>> begin

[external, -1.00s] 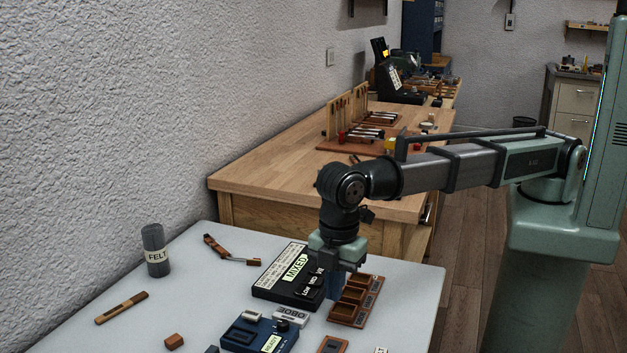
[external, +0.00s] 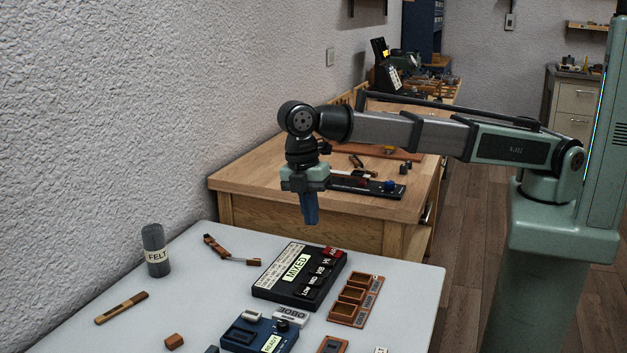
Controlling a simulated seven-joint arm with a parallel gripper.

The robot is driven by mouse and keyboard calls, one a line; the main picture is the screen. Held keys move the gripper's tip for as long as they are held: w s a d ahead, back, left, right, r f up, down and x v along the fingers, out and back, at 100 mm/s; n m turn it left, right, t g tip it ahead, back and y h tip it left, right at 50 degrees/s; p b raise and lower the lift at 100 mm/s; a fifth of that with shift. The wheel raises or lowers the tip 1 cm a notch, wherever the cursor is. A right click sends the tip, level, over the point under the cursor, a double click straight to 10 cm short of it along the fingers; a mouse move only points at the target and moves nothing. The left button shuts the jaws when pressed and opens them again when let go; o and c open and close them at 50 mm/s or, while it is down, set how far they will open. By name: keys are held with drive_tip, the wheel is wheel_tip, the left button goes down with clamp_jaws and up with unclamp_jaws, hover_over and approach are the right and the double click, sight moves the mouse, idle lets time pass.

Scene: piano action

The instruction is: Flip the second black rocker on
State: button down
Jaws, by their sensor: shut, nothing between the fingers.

>> end

▶ WORK REQUIRED
Your task is to repeat the material above exactly, without its pictures.

▶ EXERCISE RESULT
[external, -1.00s] 
[external, +0.00s] 
Controlling a simulated seven-joint arm with a parallel gripper.

The robot is driven by mouse and keyboard calls, one a line; the main picture is the screen. Held keys move the gripper's tip for as long as they are held: w s a d ahead, back, left, right, r f up, down and x v along the fingers, out and back, at 100 mm/s; n m turn it left, right, t g tip it ahead, back and y h tip it left, right at 50 degrees/s; p b raise and lower the lift at 100 mm/s; a fifth of that with shift. The wheel raises or lowers the tip 1 cm a notch, wherever the cursor is. A right click sends the tip, level, over the point under the cursor, a double click straight to 10 cm short of it along the fingers; a mouse move only points at the target and moves nothing. The left button shuts the jaws when pressed and opens them again when let go; o and c open and close them at 50 mm/s or, while it is down, set how far they will open. By name: keys are held with drive_tip, the wheel is wheel_tip, the left button goes down with clamp_jaws and up with unclamp_jaws, hover_over and approach are the right and the double click, sight moves the mouse, idle lets time pass.

Scene: piano action

The instruction is: Flip the second black rocker on
State: button down
Jaws, by their sensor: shut, nothing between the fingers.

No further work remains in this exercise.